## Task instructions:
Search the records below for the word "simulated" and show every line where it occurs.

── Raw data ──

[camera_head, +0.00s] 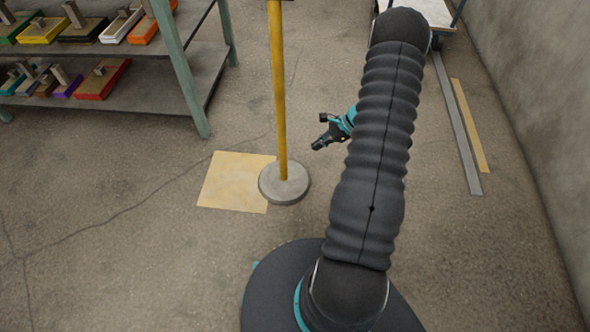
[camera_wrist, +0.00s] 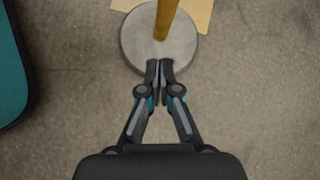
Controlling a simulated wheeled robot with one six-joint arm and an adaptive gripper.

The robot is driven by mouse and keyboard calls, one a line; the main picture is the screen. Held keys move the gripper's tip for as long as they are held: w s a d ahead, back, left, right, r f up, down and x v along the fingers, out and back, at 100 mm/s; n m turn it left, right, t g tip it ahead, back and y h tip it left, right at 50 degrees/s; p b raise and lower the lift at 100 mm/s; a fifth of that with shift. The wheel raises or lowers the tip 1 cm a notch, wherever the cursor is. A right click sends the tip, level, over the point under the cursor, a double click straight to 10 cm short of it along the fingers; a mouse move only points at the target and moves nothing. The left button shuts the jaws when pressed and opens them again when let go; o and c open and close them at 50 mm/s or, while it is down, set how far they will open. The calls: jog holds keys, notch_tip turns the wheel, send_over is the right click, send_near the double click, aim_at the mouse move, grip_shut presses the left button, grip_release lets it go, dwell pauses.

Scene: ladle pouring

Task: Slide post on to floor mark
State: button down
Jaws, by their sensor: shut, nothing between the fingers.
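A yellow post (camera_head: 279,95) stands upright on a round grey base (camera_head: 284,190). The pale yellow square floor mark (camera_head: 228,182) lies to the left of the base, and the base overlaps its right edge. In the wrist view the post (camera_wrist: 166,18), its base (camera_wrist: 137,45) and a part of the mark (camera_wrist: 205,12) show at the top. My gripper (camera_head: 317,146) is to the right of the post, low over the floor. In the wrist view its shut fingertips (camera_wrist: 160,66) overlap the near edge of the base; I cannot tell whether they touch it.
A wheeled cart (camera_head: 452,30) is at the upper right. Grey and yellow strips (camera_head: 457,122) lie by the right wall (camera_head: 545,110). The floor left of the mark is clear.

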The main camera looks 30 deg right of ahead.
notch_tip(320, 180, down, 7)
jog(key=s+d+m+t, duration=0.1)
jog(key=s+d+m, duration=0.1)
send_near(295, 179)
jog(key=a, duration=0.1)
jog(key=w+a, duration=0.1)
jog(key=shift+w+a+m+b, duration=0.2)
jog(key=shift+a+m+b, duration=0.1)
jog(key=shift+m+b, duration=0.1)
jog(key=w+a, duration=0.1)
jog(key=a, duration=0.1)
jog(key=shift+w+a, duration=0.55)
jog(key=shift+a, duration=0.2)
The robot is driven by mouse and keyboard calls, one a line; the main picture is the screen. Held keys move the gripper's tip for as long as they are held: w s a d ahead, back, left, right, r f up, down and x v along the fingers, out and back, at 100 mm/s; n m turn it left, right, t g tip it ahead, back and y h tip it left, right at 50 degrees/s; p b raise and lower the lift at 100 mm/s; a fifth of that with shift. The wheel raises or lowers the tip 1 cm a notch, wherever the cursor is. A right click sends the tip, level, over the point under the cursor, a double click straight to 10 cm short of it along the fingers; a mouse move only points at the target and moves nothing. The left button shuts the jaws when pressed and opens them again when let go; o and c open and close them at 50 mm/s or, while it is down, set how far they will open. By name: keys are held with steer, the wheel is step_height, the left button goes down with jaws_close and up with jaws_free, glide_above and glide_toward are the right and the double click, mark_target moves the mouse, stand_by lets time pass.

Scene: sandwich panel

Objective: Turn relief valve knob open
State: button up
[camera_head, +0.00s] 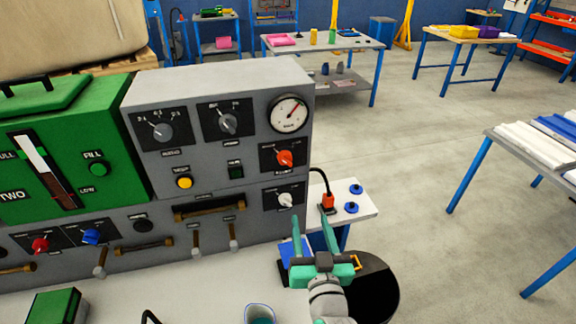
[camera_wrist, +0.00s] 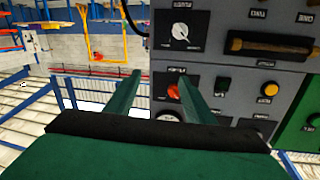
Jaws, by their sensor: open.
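The grey panel (camera_head: 190,80) has an orange-red knob (camera_head: 284,157) below a round gauge (camera_head: 289,113), and a white knob (camera_head: 285,199) lower down. The labels are too blurred to tell which is the relief valve knob. My gripper (camera_head: 312,235) is open and empty, below and slightly right of both knobs, apart from the panel. In the wrist view the panel appears upside down. There the red knob (camera_wrist: 173,91) shows between and behind the fingers of my gripper (camera_wrist: 159,80), near the right finger, which partly covers it. The white knob (camera_wrist: 180,31) is clear above.
A yellow button (camera_head: 184,182), handles and levers sit left of the knobs. A dark round bin (camera_head: 380,292) is beside my gripper.

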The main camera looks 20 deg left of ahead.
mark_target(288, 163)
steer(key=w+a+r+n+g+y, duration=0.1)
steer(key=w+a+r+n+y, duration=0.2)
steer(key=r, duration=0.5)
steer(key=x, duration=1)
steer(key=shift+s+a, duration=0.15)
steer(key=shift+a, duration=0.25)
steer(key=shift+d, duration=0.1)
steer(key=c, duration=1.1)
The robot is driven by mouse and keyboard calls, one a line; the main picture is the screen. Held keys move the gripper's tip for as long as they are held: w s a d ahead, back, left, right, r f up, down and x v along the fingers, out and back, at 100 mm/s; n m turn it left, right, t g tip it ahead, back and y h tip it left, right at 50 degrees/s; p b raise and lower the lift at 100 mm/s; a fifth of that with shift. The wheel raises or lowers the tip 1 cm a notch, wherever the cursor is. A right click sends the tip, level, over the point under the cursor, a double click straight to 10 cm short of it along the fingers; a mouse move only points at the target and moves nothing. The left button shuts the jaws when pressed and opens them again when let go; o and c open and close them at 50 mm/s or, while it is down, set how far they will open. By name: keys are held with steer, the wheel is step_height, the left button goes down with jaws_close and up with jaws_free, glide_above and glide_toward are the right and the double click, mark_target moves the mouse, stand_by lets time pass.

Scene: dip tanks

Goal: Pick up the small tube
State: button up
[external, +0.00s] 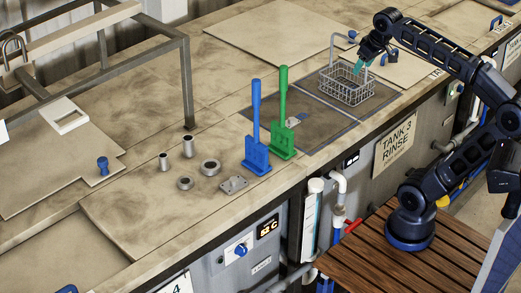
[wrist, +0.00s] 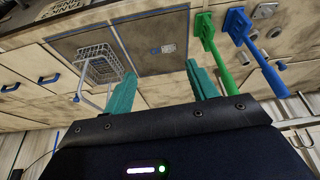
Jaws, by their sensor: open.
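Two small grey metal tubes stand upright on the tan counter (external: 130,215) in the external view. The shorter one (external: 164,162) is at the left and the slightly taller one (external: 188,147) is just behind it to the right. The shorter looks like the small tube. My gripper (external: 364,64) is far to the right of them, raised by the wire basket. Its teal fingers are apart with nothing between them, as the wrist view (wrist: 160,69) also shows.
Two metal rings (external: 209,167) (external: 184,183) and a flat plate (external: 233,185) lie near the tubes. A blue paddle (external: 256,130) and a green paddle (external: 282,115) stand between them and the wire basket (external: 347,88). A metal frame (external: 186,80) rises behind the tubes.

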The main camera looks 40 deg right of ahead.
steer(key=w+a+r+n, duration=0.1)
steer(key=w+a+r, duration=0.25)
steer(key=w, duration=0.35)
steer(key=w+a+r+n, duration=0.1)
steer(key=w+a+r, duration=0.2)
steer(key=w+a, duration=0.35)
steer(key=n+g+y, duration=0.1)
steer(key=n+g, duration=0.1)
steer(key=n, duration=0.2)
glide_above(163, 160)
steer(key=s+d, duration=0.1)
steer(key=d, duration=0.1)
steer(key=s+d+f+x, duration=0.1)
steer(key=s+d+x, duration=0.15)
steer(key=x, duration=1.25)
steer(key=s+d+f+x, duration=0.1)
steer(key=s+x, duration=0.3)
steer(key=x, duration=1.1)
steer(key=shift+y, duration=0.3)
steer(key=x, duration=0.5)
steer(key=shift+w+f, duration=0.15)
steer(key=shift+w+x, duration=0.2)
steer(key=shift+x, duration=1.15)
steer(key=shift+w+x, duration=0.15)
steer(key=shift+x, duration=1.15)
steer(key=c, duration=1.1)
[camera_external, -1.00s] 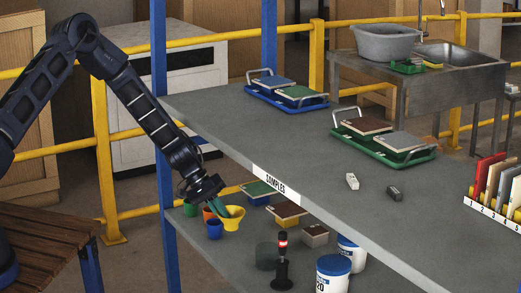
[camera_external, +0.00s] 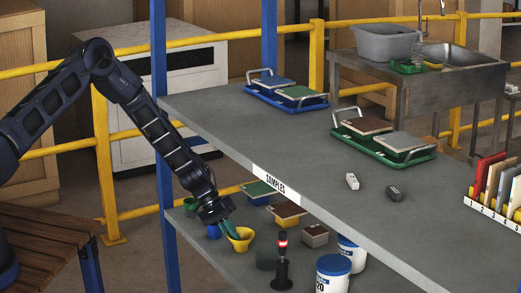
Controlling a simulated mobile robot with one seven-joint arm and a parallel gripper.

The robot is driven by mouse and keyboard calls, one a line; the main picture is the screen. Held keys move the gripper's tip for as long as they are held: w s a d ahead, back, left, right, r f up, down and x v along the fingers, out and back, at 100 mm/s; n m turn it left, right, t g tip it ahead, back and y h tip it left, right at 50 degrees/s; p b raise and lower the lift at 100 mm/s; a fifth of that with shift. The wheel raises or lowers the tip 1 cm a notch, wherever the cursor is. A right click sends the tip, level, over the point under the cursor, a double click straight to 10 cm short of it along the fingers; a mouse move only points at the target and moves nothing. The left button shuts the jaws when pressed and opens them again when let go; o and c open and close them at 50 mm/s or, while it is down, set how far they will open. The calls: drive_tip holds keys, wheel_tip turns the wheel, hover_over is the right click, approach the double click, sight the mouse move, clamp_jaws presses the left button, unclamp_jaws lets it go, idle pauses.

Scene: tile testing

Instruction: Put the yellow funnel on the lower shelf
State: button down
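The yellow funnel (camera_external: 240,240) is at the left part of the lower shelf (camera_external: 207,255), below the upper shelf's edge. My gripper (camera_external: 231,229) reaches down from the left, and its teal fingers are at the funnel's near-left rim, seemingly shut on it. The fingertips are partly hidden inside the funnel. I cannot tell whether the funnel's underside touches the shelf.
A blue cup (camera_external: 214,232) and a green cup (camera_external: 190,207) stand left of the funnel. Tile samples (camera_external: 286,211) lie behind it. A dark green cylinder (camera_external: 266,259), a red-topped signal lamp (camera_external: 282,265) and white tubs (camera_external: 333,277) stand to the right. A blue post (camera_external: 160,120) rises beside my arm.

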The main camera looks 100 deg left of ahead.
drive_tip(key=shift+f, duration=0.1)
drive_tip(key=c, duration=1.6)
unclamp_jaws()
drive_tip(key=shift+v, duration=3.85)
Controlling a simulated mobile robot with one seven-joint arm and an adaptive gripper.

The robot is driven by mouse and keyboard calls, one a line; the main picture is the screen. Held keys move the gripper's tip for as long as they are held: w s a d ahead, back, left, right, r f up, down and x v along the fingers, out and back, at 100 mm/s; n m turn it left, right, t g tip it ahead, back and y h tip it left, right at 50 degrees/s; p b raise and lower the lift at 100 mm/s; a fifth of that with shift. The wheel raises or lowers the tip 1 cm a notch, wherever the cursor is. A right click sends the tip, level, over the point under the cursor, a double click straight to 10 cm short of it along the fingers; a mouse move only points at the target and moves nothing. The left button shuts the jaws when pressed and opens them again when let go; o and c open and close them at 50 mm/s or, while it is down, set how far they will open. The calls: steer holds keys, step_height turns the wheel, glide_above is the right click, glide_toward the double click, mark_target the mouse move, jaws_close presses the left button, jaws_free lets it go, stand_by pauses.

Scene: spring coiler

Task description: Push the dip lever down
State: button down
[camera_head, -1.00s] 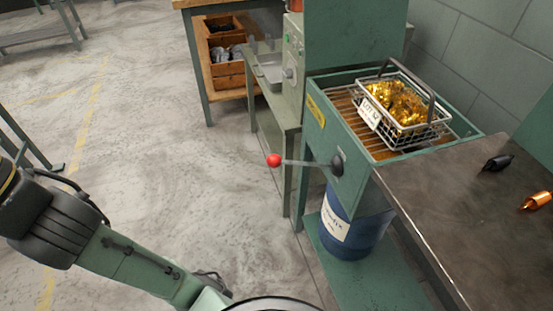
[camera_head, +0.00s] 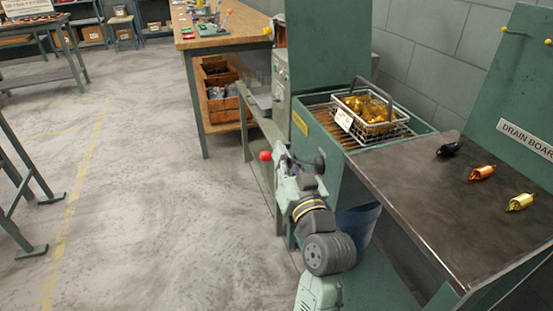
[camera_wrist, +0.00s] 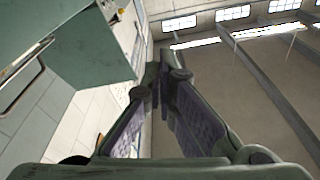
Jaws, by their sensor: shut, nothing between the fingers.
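The dip lever's red ball knob (camera_head: 265,155) sticks out to the left of the green dip tank (camera_head: 350,178). Its dark pivot hub (camera_head: 319,161) is on the tank's side, about level with the knob. Most of the lever's rod is hidden behind my arm. My gripper (camera_head: 281,150) is just right of the knob in the head view; I cannot tell whether it touches the lever. In the wrist view its fingers (camera_wrist: 162,82) meet with nothing between them. A wire basket (camera_head: 372,116) of gold pieces sits over the tank, with a white tag.
A dark metal drain board (camera_head: 455,205) lies right of the tank, carrying black (camera_head: 450,148), orange (camera_head: 481,172) and gold (camera_head: 520,202) pieces. A blue drum (camera_head: 357,225) stands below the tank. A wooden bench (camera_head: 222,38) is behind.

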───

## Worked solution:
Controlling a simulated wheeled robot with one six-joint arm and an adaptive gripper.
Controlling a simulated mobile robot with one seven-joint arm and a parallel gripper.
Controlling a simulated mobile robot with one seven-joint arm and an adaptive gripper.

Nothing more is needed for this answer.